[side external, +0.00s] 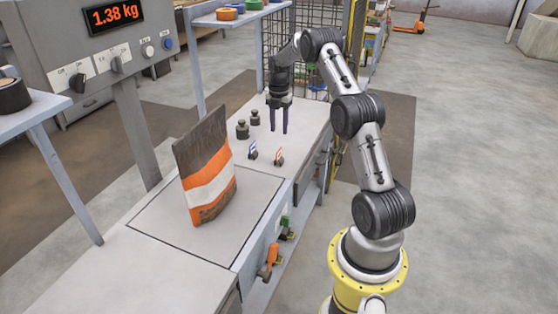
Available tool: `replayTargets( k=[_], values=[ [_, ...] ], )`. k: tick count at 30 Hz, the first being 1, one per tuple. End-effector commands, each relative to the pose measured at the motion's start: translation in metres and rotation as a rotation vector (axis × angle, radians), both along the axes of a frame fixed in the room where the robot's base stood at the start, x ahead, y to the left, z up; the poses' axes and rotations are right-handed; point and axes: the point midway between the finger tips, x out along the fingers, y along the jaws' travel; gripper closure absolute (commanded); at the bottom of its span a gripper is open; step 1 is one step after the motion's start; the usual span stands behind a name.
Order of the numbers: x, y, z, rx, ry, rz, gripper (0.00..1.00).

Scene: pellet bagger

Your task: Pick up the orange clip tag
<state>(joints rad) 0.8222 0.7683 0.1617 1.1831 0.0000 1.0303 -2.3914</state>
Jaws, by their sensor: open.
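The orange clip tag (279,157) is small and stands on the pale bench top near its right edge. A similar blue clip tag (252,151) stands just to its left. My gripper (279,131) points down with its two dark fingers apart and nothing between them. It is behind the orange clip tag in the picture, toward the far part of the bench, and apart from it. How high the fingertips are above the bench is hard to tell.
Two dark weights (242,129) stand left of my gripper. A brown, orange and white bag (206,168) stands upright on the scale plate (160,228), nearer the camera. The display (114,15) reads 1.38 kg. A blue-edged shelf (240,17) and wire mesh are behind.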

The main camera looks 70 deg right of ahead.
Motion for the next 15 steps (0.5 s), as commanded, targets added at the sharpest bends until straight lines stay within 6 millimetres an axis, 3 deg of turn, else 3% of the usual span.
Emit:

▶ EXERCISE BRIEF: Return nothing but the lines running from the start of the data to the line with "<state>(joints rad) 0.8222", please, both ends included and no pictures.

▶ THE COMPLETED TASK:
[side external, +0.00s] 
Available tool: `replayTargets( k=[_], values=[ [_, ...] ], )`. k: tick count at 30 Hz, the first being 1, one per tuple. End-effector commands, each relative to the pose measured at the motion's start: translation in metres and rotation as a rotation vector (axis × angle, radians), both along the axes of a frame fixed in the room where the robot's base stood at the start, x ahead, y to the left, z up; the poses' axes and rotations are right-handed; point and axes: the point midway between the finger tips, x out along the fingers, y along the jaws' travel; gripper closure absolute (commanded); at the bottom of its span a gripper is open; step 1 is one step after the motion's start; the usual span stands behind a name.
Order of the numbers: x, y, z, rx, ry, rz, gripper (0.00..1.00).

Scene: pellet bagger

Your task: Pick up the orange clip tag
<state>(joints rad) 0.8222 0.7683 0.1617 1.1831 0.0000 1.0303 -2.3914</state>

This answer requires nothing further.